While that story is amazing, it’s notable that the feral berserker who fascinated us throughout multiple media for decades due to his unknown past and strange abilities now frequently answers to the name “Jimmy” in the films.

The same can be said for the X-Men films on the whole which have now gone back in time to 1963 to tell their own prequel stories. Notably, they are also very careful to fill in any blank they possibly can in Wolverine’s history so they can make more money and leave him as just another guy named “Jimmy”. The aforementioned film Logan goes so far as to tell us the future of Wolverine and Professor X because we simply have to know everything they did from birth to death or else we just don’t believe it could possibly have happened.
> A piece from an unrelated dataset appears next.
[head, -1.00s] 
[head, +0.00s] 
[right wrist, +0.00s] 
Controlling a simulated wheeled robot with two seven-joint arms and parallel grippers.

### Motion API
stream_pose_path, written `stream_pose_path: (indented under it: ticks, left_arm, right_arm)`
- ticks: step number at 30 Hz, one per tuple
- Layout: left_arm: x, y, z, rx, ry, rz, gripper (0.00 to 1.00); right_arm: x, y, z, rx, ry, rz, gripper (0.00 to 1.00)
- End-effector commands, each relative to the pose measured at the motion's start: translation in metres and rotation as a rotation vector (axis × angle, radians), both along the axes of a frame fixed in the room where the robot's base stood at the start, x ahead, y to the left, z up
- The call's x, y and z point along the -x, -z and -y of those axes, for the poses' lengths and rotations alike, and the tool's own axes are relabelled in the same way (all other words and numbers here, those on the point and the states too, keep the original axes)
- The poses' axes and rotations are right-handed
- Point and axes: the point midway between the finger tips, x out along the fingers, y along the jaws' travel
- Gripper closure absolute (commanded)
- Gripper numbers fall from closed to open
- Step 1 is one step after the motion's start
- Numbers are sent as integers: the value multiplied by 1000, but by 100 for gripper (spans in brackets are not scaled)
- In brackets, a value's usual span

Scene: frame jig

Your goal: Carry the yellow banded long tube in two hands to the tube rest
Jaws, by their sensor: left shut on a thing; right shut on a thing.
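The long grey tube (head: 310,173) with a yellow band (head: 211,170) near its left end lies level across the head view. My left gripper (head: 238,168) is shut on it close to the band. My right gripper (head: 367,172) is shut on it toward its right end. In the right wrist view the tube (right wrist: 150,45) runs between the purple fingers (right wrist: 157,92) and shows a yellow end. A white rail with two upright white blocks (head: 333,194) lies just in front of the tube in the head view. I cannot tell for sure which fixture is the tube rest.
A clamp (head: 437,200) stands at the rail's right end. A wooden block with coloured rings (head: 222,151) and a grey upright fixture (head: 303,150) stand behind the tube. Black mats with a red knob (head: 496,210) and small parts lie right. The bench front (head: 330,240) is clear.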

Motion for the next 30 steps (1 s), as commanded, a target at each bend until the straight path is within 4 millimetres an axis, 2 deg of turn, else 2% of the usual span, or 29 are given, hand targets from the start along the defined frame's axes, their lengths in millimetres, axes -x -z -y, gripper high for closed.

As good as Logan was, the ultimate result was less a sense of wonder and more a simple ability to check off a few boxes in our heads. We not only are demanding more story, we have come to believe that we have no choice but to see every tiny little bit of each story and remove any subtlety or riddles from the equation.

Things have gotten so cynical that this has even seeped into the storytelling itself. The Marvel Cinematic Universe has made some of the best Superhero films of all time, yet the first film, 2008’s Iron Man ended with Tony Stark (whose secret identity was always a closely kept secret) saying “I am Iron Man.” on national television. Similarly Man of Steel (2013) launched the DC Extended Universe with a film in which everyone and their dog knows that Clark Kent has superpowers and he even gives his address to the army who is looking for him. There are no secrets anymore.

Of course, this is also a reflection of the zeitgeist. In our world where privacy is swiftly becoming a thing of the past, how can young viewers relate to a secret identity at all? Take a picture of Superman and post it to Facebook and Facebook will immediately ask if you want to tag Clark Kent in it. Some hacker might steal a data dump from Stark Enterprises and Wikileaks would soon break the story of who Iron Man really is.

And, again, we’re eating it up. This is simply a case of supply and demand and Hollywood is happy to supply just what we demand… repeatedly. But the truth is we are not doing ourselves any favors here. We are not only promoting laziness in filmmaking but also laziness in our own imagination. Now that everything is spelled out for us, why should we have to think anything through?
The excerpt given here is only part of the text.